Google Fuchsia OS developer site goes live and some interesting new details are out
While Google has seldom mentioned Fuchsia OS in public, it is widely believed that the new operating system will soon enough be launched as a replacement for Android and Chrome OS. And just this weekend, Google inched closer to publicly acknowledging Fuchsia OS by quietly opening its developer website for business.
Per the website, Fuchsia is an “open source operating system”, and it clarified that “Fuchsia is not Linux”. “[It is] a modular, capability-based operating system.”
The source documentation page begins with “Pink + Purple == Fuchsia (a new Operating System).” This is still as cryptic as it was when this project was leaked and listed on GitHub.
Overall the Fuchsia.dev website is pretty bare bones right now and contains the basics, including a glossary, Getting Started guide and instructions for building and running apps that run on the operating system. There’s even system documentation on how Fuchsia works.
Currently, the majority of the operating systems in the market, whether they be for mobile, desktop or even embedded solutions are based on either a Unix, Linux or Windows kernel at their core. This includes Windows variants, iOS, macOS, and Android. However, what is unique about Fuchsia is that it is not only open source, but it will not be based on any of these major OS kernels. Instead, the Fuchsia OS will use the new “microkernel” called Zircon.
The Zircon Kernel concept page notes, “The kernel manages a number of different types of Objects. Those which are accessible directly via system calls are C++ classes which implement the Dispatcher interface. These are implemented in kernel/object. Many are self-contained higher-level Objects. Some wrap lower-level lk primitives.”
Zircon was earlier known as the Magenta kernel. Further, the UI of the operating system is based on Flutter, which is “a heavily optimized, mobile-first 2D rendering engine (with excellent support for text)” and a little more than that.
While Google has never confirmed the same, the OS is believed to feature the speculative capability to run legacy applications built on both Android and Chrome OS. According to a report by Forbes, the Fuchsia OS will be “rather diruptive” and will run on anything from “32-bit or 64-bit ARM cores to 64-bit X86 processors”.
Additionally, the only time Google did talk about the Fuchsia OS out in the open was during the I/O 2019, where Hiroshi Lockheimer, Senior VP of Android and Chrome insisted that the operating system should not be seen as a replacement to any OS.

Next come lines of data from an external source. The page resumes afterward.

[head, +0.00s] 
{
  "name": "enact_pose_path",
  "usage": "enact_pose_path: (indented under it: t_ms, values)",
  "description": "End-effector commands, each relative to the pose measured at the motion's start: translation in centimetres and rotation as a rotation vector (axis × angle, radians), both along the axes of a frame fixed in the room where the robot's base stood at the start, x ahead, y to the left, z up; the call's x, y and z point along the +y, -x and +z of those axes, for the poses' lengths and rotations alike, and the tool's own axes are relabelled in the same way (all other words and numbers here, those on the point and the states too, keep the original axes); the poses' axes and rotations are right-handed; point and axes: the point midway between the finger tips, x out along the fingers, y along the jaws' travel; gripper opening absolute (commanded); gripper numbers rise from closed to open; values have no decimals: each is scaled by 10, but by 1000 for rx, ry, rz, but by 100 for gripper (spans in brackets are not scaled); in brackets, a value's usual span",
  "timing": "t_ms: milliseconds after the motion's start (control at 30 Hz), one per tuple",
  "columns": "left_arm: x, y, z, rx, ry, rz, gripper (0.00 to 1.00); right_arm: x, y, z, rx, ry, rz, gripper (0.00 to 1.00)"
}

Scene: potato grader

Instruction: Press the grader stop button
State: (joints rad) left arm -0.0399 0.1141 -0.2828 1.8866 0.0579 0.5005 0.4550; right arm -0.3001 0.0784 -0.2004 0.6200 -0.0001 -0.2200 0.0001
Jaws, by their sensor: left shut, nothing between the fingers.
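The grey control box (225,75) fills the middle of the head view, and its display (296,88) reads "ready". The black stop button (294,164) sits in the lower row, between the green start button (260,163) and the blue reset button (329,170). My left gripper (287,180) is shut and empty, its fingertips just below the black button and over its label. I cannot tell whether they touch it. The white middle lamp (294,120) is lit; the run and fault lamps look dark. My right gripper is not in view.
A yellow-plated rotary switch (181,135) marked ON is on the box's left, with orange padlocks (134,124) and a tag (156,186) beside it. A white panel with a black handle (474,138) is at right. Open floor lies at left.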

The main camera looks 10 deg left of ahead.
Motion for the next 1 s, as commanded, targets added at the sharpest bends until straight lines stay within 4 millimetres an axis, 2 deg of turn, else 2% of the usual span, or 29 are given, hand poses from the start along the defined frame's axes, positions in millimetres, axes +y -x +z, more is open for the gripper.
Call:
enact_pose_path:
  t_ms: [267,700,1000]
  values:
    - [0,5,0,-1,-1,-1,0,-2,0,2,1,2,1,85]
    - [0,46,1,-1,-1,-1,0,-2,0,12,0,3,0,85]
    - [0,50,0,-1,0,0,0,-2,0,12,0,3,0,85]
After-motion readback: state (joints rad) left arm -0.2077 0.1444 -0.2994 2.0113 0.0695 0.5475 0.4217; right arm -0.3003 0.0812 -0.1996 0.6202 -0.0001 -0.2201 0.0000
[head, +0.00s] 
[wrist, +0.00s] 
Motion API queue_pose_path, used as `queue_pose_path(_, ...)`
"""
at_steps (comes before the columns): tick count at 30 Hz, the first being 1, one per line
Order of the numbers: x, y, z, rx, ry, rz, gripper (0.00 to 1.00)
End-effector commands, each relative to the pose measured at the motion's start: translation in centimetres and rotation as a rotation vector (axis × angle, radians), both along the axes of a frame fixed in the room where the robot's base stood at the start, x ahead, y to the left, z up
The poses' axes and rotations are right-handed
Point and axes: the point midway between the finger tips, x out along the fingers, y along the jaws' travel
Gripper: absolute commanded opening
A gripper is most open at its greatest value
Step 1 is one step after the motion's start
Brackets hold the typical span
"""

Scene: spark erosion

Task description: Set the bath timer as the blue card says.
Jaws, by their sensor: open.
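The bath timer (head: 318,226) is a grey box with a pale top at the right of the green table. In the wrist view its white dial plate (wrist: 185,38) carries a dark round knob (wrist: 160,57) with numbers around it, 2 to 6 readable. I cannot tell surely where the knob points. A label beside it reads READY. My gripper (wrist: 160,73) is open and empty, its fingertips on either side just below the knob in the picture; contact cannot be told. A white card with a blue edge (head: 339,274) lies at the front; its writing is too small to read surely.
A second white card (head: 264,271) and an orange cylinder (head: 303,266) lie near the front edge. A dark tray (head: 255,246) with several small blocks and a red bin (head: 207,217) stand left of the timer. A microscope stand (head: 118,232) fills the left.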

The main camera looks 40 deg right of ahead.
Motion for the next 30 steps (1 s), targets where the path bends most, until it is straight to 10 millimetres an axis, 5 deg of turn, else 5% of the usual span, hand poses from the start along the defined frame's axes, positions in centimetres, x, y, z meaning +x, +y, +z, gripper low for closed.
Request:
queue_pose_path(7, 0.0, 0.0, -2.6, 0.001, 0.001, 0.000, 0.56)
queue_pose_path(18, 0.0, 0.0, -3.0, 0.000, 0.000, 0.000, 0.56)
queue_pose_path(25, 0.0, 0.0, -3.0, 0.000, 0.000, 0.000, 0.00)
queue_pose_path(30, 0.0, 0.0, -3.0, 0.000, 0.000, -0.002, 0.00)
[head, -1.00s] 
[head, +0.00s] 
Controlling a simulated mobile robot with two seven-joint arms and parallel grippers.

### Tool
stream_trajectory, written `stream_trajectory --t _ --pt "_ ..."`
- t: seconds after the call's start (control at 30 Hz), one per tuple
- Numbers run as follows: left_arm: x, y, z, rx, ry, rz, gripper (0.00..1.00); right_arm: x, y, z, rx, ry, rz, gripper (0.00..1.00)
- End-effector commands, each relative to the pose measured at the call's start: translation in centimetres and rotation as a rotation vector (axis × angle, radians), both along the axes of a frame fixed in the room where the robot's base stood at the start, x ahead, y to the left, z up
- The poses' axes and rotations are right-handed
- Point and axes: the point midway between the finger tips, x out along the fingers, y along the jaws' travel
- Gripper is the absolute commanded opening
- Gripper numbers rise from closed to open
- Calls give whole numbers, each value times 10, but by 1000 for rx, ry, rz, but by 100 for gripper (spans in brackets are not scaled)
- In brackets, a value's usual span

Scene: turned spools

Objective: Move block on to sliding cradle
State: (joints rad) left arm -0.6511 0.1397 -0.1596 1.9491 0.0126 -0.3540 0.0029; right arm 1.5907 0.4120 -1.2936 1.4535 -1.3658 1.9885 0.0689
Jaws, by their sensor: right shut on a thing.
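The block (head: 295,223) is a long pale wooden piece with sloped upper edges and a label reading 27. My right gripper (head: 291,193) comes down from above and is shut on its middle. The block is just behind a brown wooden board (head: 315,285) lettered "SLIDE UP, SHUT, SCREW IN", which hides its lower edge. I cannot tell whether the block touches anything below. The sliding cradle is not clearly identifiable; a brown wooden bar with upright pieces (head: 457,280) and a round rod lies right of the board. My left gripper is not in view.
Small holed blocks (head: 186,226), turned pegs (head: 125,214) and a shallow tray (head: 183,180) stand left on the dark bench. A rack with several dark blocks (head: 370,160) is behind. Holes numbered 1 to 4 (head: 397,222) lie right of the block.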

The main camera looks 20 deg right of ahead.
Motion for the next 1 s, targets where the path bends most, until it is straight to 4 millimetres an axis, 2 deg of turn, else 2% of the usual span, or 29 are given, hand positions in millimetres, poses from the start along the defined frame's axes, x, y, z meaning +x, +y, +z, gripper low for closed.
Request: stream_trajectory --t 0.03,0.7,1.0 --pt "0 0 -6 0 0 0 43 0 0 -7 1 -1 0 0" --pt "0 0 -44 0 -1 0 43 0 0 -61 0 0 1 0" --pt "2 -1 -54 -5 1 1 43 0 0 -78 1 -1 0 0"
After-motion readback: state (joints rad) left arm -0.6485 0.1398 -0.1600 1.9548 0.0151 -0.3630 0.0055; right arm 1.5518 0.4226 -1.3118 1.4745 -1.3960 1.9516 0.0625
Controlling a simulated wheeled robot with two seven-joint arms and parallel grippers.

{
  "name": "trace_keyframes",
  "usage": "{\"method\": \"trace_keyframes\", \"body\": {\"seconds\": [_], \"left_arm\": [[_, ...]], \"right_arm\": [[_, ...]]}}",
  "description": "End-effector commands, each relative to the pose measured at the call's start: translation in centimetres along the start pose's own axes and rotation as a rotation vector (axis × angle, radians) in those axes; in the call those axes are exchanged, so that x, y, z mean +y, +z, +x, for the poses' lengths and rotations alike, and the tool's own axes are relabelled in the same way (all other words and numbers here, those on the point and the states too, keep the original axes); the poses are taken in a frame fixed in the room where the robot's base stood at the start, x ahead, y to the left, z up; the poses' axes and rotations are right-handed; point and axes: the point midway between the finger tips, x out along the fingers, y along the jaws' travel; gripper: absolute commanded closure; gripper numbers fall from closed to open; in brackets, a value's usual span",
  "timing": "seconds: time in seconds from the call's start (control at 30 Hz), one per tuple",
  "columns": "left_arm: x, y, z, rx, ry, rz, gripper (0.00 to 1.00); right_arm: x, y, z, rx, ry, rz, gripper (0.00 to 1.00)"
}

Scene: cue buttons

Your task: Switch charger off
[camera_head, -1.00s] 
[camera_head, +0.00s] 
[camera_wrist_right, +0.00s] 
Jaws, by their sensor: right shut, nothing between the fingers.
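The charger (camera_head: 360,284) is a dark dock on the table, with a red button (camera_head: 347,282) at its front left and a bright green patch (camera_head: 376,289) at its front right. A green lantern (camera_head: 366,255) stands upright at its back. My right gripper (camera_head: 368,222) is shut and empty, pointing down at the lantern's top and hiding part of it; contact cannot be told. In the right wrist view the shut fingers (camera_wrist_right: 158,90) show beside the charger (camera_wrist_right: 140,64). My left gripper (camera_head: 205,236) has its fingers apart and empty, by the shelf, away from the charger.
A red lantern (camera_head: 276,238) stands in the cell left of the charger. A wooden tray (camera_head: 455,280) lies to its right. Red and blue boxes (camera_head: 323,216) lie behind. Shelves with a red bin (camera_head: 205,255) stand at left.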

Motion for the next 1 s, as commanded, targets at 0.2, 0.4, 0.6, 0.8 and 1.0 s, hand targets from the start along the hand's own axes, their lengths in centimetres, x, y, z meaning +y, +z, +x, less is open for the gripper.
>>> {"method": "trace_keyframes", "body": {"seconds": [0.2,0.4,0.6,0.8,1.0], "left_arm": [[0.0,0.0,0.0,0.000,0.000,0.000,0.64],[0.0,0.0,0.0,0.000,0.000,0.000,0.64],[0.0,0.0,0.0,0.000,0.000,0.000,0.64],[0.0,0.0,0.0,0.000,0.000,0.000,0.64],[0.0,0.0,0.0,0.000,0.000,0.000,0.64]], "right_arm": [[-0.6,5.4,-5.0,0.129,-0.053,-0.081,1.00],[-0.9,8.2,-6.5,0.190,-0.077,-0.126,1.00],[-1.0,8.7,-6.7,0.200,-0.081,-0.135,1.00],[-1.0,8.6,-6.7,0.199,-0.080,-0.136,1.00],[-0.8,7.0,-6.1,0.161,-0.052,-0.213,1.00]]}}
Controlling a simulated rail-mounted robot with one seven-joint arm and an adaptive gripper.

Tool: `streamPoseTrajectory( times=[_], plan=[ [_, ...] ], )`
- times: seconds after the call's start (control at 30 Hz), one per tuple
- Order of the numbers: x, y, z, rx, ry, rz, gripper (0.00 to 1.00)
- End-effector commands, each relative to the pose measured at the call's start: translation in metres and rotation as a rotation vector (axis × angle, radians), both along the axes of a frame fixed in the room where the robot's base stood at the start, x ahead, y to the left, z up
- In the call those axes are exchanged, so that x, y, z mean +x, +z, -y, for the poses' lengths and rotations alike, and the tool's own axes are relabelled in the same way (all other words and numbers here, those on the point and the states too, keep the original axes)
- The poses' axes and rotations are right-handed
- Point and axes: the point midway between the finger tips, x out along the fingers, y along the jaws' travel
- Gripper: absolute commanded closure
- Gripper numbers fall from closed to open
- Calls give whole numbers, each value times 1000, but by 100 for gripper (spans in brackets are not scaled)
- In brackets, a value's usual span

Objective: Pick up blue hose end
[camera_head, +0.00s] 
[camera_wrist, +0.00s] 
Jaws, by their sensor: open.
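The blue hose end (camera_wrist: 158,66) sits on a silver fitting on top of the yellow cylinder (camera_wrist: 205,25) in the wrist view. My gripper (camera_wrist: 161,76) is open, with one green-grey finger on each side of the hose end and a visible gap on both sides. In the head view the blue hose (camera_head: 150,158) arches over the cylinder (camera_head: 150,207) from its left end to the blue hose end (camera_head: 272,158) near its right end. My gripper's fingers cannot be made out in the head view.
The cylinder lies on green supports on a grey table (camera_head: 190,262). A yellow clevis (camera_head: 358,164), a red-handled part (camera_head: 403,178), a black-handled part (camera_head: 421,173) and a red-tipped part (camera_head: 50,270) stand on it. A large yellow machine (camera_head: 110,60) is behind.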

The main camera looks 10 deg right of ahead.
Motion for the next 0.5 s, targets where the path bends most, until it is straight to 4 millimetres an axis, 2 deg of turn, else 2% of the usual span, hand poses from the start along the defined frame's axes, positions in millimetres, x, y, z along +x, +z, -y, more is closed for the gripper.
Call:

During a live recording of The Vergecast, Lockheimer acknowledged that Fuchsia OS is still an experiment. “We’re looking at what a new take on an operating system could be like. And so I know out there people are getting pretty excited saying, ‘Oh this is the new Android,’ or, ‘This is the new Chrome OS’ … Fuchsia is really not about that. Fuchsia is about just pushing the state of the art in terms of operating systems and things that we learn from Fuchsia we can incorporate into other products.”